- Task description
Return the lines that follow, exactly as they appear, from the first through the one containing "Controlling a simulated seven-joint"; no pictures are to be included.

- Source records
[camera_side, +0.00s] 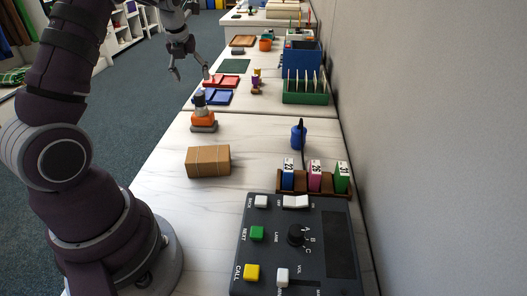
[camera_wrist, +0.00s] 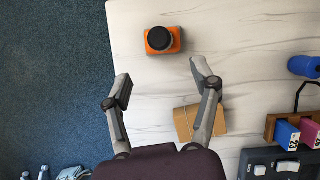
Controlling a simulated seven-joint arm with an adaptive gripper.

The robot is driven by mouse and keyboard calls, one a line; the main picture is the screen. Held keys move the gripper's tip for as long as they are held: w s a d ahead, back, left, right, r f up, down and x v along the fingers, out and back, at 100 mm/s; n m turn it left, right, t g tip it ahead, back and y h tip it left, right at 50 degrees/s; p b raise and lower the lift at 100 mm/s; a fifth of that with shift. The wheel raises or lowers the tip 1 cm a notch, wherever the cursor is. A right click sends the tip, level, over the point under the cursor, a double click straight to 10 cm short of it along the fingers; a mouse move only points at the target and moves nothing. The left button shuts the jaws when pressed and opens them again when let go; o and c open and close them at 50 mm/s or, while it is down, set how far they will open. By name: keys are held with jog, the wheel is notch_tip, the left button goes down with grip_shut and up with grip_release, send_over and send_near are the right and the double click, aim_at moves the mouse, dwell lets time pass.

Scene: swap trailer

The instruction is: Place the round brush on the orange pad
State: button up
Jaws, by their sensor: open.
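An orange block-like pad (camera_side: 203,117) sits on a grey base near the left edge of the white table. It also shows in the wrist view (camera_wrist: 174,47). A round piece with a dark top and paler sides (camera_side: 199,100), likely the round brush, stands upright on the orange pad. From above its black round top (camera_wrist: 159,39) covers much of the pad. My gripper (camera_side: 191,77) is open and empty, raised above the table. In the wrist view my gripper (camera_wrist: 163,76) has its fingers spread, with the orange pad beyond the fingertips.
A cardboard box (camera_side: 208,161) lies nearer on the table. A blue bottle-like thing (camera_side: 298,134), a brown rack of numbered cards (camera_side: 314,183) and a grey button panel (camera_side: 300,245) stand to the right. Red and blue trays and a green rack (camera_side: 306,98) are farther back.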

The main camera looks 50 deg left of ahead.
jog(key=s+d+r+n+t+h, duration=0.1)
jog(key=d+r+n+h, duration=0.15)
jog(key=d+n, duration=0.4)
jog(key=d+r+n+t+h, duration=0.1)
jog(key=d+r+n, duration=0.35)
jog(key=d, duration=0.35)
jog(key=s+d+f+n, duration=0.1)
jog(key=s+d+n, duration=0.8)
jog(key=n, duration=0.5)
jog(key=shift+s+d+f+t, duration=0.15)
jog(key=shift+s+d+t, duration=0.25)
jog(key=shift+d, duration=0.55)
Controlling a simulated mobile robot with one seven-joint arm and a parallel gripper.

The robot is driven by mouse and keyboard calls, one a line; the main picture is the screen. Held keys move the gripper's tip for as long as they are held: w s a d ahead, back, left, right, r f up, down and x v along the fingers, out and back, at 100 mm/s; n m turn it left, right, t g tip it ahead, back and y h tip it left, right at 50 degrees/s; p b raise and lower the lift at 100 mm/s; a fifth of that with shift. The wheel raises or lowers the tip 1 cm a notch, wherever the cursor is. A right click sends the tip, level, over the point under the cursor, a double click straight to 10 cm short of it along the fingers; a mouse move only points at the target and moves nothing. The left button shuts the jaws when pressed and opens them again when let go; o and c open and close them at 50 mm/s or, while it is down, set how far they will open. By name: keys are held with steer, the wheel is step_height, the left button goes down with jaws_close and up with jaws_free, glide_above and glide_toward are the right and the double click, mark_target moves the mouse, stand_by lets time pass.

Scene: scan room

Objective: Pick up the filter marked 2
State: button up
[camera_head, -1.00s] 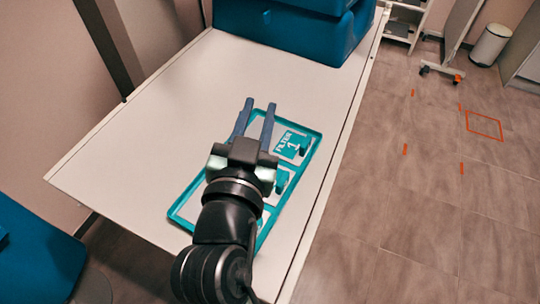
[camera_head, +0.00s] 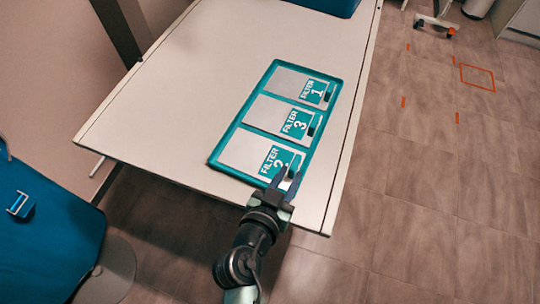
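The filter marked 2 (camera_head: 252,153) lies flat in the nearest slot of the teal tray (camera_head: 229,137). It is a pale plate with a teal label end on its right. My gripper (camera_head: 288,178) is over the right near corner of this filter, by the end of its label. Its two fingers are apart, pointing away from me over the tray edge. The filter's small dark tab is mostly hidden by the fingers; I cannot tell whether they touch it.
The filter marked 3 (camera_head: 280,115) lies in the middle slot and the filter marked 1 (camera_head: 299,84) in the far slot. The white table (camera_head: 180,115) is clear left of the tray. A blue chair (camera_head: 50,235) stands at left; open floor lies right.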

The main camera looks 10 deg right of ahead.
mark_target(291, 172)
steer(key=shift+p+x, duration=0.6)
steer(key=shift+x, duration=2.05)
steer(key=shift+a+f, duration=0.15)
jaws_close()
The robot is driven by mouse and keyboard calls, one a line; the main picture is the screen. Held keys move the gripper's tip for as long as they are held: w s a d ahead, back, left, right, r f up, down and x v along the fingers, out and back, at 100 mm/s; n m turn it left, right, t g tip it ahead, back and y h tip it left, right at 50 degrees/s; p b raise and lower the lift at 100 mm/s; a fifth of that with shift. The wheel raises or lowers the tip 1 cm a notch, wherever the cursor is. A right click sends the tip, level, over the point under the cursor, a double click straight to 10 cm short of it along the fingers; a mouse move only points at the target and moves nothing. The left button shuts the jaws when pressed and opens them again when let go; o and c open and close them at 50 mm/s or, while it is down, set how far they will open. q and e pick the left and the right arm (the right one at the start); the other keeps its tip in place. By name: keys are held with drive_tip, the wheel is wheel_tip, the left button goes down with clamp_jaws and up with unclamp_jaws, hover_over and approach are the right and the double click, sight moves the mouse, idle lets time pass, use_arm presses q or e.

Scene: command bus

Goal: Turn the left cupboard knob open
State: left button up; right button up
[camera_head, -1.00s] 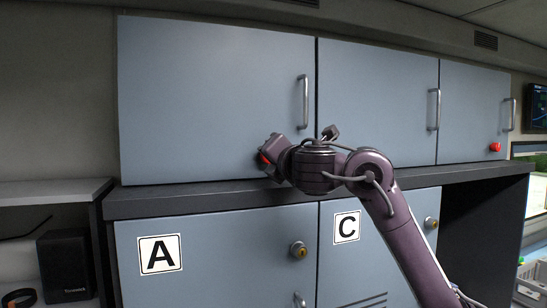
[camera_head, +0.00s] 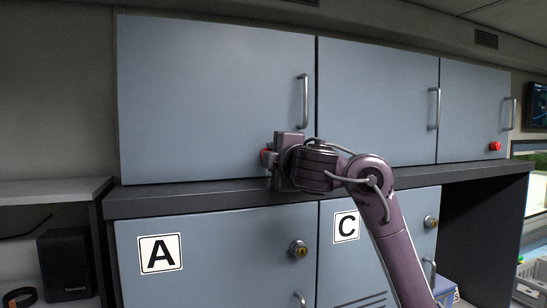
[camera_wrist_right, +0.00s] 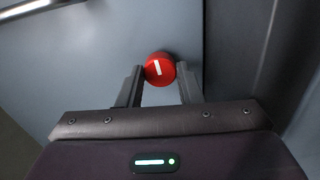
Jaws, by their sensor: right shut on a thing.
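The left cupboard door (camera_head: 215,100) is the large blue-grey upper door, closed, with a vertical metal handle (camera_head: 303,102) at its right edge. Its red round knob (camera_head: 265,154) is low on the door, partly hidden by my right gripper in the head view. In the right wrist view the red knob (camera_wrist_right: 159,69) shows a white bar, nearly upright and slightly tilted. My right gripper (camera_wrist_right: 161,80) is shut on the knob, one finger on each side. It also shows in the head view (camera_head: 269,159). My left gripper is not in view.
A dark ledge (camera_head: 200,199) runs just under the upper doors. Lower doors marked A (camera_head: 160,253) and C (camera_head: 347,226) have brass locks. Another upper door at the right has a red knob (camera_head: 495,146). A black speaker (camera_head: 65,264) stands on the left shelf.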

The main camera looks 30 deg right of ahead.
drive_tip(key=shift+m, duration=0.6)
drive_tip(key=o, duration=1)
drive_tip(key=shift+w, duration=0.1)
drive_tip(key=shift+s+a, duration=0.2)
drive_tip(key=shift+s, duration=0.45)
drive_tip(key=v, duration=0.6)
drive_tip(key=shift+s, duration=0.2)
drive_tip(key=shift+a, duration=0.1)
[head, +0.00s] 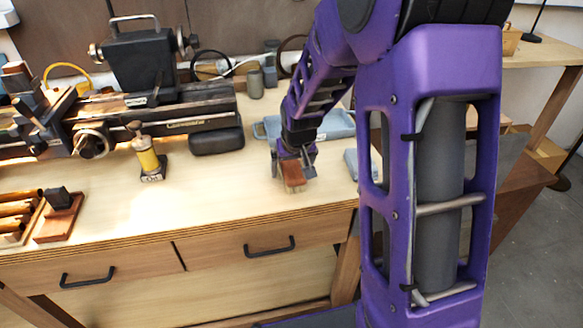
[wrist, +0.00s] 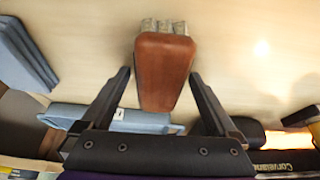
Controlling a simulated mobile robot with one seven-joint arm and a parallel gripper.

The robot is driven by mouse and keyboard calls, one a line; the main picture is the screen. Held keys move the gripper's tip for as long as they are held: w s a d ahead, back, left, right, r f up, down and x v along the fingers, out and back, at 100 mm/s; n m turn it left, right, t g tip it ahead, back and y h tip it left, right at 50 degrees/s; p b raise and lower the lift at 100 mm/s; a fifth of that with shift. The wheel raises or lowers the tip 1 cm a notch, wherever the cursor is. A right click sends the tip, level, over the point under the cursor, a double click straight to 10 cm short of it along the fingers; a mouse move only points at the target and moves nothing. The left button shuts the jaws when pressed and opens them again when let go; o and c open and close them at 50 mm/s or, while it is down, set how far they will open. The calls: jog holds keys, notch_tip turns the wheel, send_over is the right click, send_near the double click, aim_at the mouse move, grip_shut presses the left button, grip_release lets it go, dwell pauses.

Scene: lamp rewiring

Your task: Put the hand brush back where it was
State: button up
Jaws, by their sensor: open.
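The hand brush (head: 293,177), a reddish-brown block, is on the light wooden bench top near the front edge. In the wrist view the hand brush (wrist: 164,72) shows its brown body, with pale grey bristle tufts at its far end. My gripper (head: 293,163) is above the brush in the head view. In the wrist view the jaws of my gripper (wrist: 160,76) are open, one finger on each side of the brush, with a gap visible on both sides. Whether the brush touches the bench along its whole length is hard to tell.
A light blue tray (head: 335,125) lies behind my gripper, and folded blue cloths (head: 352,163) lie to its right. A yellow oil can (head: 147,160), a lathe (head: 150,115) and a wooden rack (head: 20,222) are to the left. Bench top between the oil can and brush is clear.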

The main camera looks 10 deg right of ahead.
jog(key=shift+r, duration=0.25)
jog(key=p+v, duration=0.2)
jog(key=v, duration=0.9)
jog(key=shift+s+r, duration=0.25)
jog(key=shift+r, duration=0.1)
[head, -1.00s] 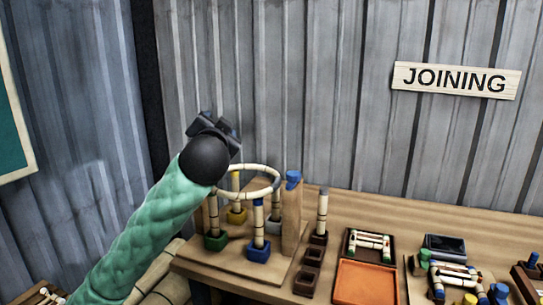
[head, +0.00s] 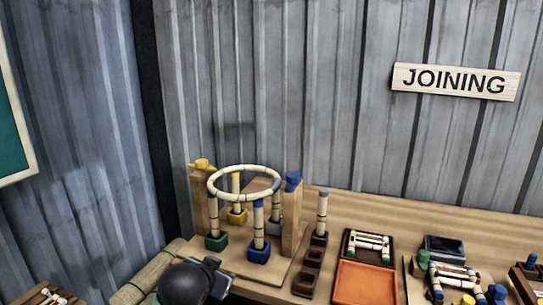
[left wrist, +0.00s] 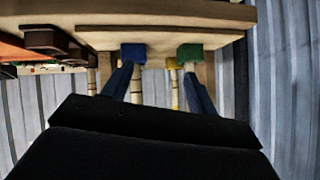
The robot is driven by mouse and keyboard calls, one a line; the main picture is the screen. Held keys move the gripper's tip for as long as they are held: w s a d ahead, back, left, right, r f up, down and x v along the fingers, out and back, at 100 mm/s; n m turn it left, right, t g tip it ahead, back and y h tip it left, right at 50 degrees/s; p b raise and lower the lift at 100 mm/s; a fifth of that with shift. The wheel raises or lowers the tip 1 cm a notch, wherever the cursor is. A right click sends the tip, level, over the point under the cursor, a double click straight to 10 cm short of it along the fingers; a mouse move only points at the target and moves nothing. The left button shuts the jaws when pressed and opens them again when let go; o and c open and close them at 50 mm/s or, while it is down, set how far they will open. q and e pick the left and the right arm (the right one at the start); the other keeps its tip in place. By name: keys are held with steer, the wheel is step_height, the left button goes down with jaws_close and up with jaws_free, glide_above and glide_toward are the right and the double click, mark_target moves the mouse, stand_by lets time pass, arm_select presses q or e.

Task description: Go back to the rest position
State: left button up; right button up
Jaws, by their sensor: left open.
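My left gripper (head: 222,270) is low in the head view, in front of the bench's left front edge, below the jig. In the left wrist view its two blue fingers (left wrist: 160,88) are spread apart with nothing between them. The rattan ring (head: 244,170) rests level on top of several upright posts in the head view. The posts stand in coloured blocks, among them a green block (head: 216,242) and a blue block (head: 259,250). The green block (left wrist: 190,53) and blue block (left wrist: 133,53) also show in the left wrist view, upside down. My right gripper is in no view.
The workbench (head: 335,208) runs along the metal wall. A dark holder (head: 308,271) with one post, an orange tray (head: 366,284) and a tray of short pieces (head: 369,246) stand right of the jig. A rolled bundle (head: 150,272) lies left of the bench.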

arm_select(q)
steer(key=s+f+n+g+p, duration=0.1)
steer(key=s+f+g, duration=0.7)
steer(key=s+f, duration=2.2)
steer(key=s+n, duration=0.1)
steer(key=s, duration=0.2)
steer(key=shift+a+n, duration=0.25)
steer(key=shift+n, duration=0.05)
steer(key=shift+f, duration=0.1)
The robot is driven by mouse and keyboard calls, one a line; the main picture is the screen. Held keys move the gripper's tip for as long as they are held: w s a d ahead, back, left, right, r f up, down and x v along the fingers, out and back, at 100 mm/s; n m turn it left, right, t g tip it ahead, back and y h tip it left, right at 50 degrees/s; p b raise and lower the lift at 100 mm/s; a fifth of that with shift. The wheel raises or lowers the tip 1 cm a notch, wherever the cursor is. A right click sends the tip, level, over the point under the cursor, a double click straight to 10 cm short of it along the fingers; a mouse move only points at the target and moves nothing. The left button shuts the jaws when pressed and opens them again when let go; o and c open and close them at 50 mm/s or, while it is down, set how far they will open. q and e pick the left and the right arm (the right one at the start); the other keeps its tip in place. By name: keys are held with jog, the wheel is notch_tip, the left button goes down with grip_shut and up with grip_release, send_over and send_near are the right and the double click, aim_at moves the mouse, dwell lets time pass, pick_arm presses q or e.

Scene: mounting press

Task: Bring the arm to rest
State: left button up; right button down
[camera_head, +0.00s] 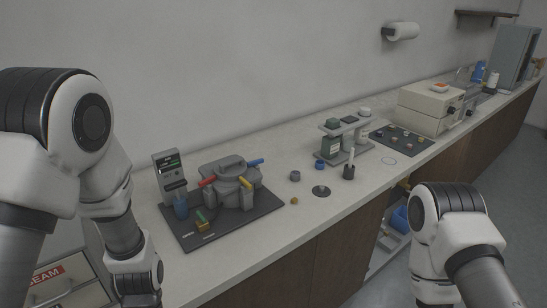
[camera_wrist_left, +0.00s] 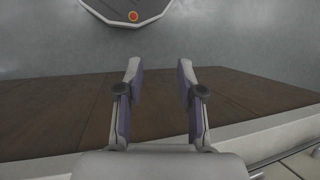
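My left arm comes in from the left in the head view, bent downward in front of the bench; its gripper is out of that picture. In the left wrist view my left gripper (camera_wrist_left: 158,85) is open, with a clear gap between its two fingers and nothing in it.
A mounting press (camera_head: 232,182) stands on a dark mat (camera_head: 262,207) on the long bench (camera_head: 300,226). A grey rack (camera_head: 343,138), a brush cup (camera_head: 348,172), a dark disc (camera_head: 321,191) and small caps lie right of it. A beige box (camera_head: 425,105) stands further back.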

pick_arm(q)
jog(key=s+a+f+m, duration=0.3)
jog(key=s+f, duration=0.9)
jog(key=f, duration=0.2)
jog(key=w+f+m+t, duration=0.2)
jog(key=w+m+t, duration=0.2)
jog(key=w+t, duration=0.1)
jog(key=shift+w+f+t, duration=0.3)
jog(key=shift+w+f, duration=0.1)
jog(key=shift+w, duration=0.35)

- Answer to the exercise
[camera_side, +0.00s] 
[camera_wrist, +0.00s] 
Controlling a simulated seven-joint arm with an adaptive gripper.

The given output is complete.